Despite the coarser resolution covering much of the earth (Fig. 1) we find that the stretched-grid simulations have smaller globally-averaged errors for dynamical fields such as zonal-mean annual winds (Fig. 11) and annual Northern Hemisphere SLP (Fig. 12). In particular, the OKC simulation has root-mean-square errors (RMSEs; Table 5) of just over 1 m s−1 for zonal-mean wind and 1 hPa for Northern Hemisphere SLP, owing largely to a decrease in stratospheric wind biases in the tropics and Southern Hemisphere, and to substantial decreases in Arctic and North Atlantic pressure biases. All three simulations have very good RMSEs for winds and (except for c384) SLP compared to the 2° AM2 and AM3 as well as the ½° HiRAM simulations of Z09 (c180) and HL14 (c192).


Fig. 11.
Fig. 11.

Zonal-mean winds in HiRAM climate simulations. (a) NCEP reanalysis annual mean winds, contour interval is 10 m s−1. Annual mean biases for (b) c384, (c) c384r25 Taiwan, and (d) c384r25 Oklahoma City, contour interval is 2 m s−1. In (a)–(d), positive (negative) values are red (blue) and the zero contour is thickened.

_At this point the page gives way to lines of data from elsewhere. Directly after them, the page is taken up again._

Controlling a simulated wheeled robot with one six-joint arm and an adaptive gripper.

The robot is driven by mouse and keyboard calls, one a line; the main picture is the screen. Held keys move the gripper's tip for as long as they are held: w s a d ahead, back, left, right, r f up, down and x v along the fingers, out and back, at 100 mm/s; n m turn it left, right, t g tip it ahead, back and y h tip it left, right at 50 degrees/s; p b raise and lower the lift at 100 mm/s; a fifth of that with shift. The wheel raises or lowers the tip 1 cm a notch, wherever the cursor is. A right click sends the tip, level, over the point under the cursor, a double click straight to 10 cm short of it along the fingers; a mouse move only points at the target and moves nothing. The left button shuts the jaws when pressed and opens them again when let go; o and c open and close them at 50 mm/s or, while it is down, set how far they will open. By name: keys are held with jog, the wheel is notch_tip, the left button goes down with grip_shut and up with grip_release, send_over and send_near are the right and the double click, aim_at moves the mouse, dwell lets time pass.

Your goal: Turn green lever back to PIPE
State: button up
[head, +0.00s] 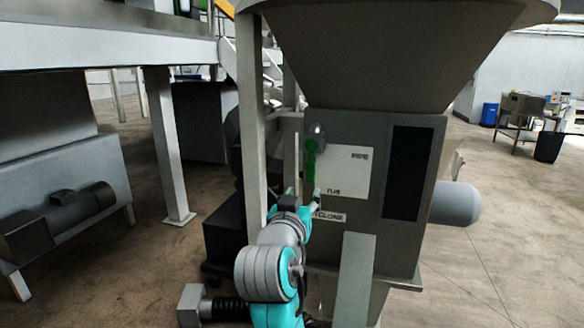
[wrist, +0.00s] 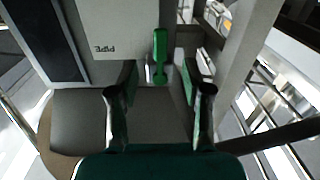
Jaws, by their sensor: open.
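The green lever (head: 310,162) is on the front of the grey machine, at the left edge of a white panel (head: 352,178). It hangs down from a silver fitting (head: 316,130), and its lower end is near my gripper. The word PIPE (head: 359,156) is at the panel's upper right. My gripper (head: 303,193) is open and empty just below the lever. In the wrist view, the lever (wrist: 160,52) shows in the gap between the fingers (wrist: 159,80), apart from both. PIPE (wrist: 104,49) appears upside down there. Contact is not visible.
A CYCLONE label (head: 329,217) is under the panel, beside my arm. A steel post (head: 251,120) stands close to the left of the lever. A dark window (head: 407,172) is to the right. Open floor lies at the right.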

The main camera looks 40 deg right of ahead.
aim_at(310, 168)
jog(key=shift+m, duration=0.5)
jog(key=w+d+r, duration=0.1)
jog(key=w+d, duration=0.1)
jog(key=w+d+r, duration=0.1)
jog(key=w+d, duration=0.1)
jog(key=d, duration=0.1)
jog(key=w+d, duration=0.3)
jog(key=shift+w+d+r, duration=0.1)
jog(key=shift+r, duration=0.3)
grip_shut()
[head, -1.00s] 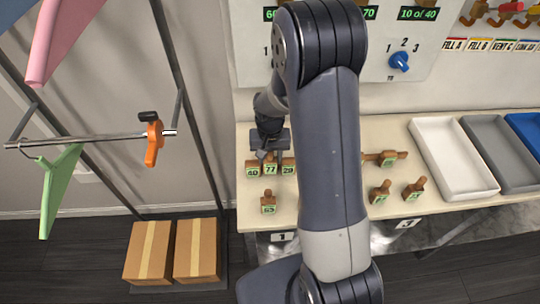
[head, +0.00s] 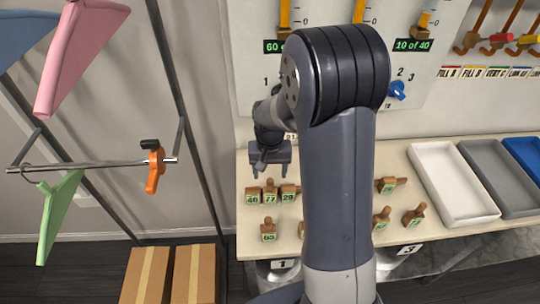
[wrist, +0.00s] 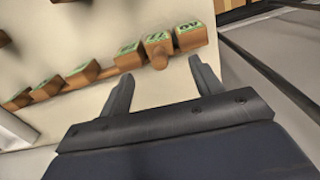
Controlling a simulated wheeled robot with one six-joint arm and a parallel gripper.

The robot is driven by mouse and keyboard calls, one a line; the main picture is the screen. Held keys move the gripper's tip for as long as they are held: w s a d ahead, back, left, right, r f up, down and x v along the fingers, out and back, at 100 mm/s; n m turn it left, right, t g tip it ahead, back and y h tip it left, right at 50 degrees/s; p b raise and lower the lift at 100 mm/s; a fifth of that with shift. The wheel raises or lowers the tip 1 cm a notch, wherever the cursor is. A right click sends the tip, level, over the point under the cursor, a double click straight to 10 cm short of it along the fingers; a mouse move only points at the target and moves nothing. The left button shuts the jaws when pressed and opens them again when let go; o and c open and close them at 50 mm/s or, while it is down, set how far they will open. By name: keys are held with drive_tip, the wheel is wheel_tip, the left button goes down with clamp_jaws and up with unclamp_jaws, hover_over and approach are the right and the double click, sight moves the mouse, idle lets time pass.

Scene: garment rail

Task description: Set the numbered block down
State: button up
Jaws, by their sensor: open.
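Small brown wooden blocks with green number labels stand on a cream worktop (head: 400,150). Block 40 (head: 252,196), block 77 (head: 270,195) and block 29 (head: 289,194) stand in a row at its left. In the wrist view, block 77 (wrist: 157,45) sits between block 40 (wrist: 190,37) and block 29 (wrist: 128,55). My gripper (head: 271,173) is open and empty behind and above this row. In the wrist view its fingers (wrist: 161,72) point toward block 77, with a gap between.
Block 63 (head: 269,230) stands in front of the row. More blocks stand right of my arm, which hides part of the worktop. A white tray (head: 448,160) and a grey tray (head: 500,170) lie right. A rail with an orange clamp (head: 154,170) stands left.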

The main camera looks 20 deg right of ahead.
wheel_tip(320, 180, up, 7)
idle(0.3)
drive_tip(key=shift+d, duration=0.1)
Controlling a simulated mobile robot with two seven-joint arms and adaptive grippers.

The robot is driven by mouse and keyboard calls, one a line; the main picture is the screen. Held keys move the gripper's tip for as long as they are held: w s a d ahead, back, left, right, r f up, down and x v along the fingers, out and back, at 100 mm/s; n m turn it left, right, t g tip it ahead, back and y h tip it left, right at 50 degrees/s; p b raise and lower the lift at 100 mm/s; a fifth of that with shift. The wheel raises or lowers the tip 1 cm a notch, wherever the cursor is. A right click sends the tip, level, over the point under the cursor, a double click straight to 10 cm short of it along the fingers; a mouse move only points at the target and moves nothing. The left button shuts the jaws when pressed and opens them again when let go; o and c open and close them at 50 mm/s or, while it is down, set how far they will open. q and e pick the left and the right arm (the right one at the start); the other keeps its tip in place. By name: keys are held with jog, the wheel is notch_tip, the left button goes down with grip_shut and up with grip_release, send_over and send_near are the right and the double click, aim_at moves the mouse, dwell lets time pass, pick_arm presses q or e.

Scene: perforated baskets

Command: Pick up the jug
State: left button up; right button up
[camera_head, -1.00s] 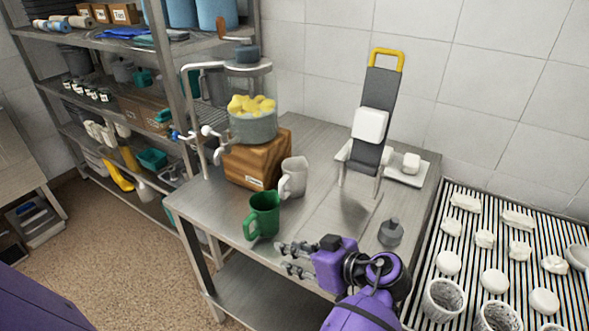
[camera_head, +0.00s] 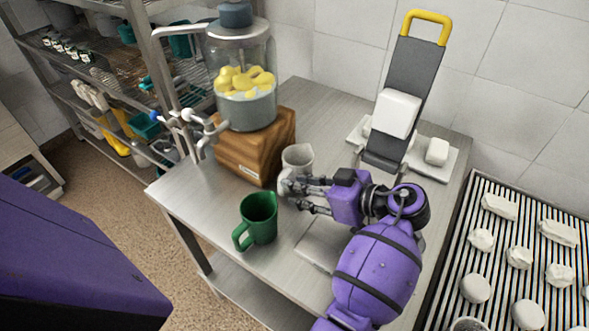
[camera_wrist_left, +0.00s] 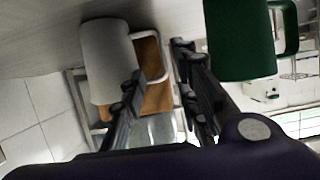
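A white-grey jug (camera_head: 299,157) stands on the steel table beside the wooden block; its lower part is hidden behind my left gripper. In the left wrist view the white jug (camera_wrist_left: 107,60) is at the left, with its handle towards the middle. A green jug (camera_head: 262,217) stands nearer the table's front edge, and shows at the right of the left wrist view (camera_wrist_left: 240,40). My left gripper (camera_head: 292,195) is open, with its fingers on either side of the white jug's handle in the left wrist view (camera_wrist_left: 160,66). Contact cannot be told. My right gripper is not in view.
A dispenser (camera_head: 244,85) with yellow pieces sits on the wooden block (camera_head: 255,150) behind the jugs. A slicer-like device (camera_head: 405,95) stands at the back right. A striped rack (camera_head: 500,265) with white lumps is at the right. Shelves (camera_head: 100,80) stand at the left.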

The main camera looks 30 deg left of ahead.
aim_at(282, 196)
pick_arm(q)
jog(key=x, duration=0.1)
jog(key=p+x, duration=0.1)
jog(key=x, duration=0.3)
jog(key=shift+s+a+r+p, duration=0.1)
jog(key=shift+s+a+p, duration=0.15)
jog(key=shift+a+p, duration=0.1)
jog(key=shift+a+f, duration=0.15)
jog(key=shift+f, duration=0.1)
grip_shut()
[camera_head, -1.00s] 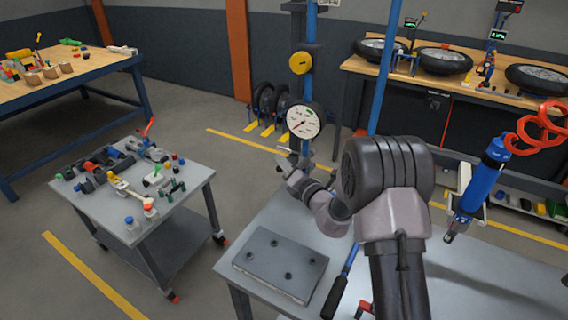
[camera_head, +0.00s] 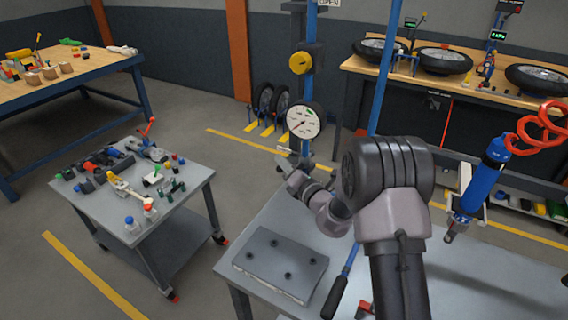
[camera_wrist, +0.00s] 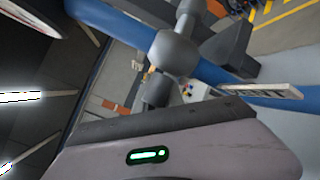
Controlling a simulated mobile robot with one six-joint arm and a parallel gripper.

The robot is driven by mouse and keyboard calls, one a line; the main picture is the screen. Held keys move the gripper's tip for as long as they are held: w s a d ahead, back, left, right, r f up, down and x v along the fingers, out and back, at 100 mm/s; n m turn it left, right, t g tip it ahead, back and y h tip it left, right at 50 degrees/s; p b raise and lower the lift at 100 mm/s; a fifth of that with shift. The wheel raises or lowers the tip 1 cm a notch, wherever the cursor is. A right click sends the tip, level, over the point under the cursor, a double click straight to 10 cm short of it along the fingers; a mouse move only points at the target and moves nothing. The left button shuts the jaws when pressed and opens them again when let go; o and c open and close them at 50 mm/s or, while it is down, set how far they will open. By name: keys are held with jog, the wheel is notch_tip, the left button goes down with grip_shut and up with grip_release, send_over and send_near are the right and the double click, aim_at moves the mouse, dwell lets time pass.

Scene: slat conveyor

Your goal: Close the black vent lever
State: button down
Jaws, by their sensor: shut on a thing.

Citation: Journal of Climate 29, 11; 10.1175/JCLI-D-15-0389.1


Fig. 12.
Fig. 12.

(a) Annually averaged NCEP reanalysis Northern Hemisphere sea level pressure (3-hPa contours, difference from 1013.25 hPa). Annual-mean biases (1-hPa contours) for (b) c384, (c) c384r25 Taiwan, and (d) c384r25 Oklahoma City. In (a)–(d), positive (negative) values are red (blue) and the zero contour is thickened.

Citation: Journal of Climate 29, 11; 10.1175/JCLI-D-15-0389.1

Table 5.

Global root-mean-square errors, compared to GPCP for precipitation, and NCEP reanalysis for wind, temperature, and SLP, for comprehensive-climate simulations described in this paper, compared to other GFDL simulations.


Table 5.

Conversely, the zonal-mean temperature errors increase in the stretched-grid simulations (Table 5) owing mostly to increased errors in the stratosphere and especially in the Antarctic (Fig. 13) where both stretched-grid simulations have their coarsened regions. All simulations have very low temperature biases in the tropics. Degradation of precipitation biases is seen over the Indian Ocean in the OKC simulation, and over South and Central America and the surrounding oceans in the Taiwan simulation (Fig. 14); both correspond to the coarsest regions of their respective grids. The western Pacific wet bias in the uniform-resolution simulation is alleviated in both of the stretched-grid simulations, although whether stretching gets the model closer to the observations here is dependent on the observation dataset, as GPCP and TRMM yield different precipitation amounts in this region.


Fig. 13.
Fig. 13.

As in Fig. 11, but for zonal-mean temperature. Contour interval is 10°C in (a) and 2°C in (b)–(d).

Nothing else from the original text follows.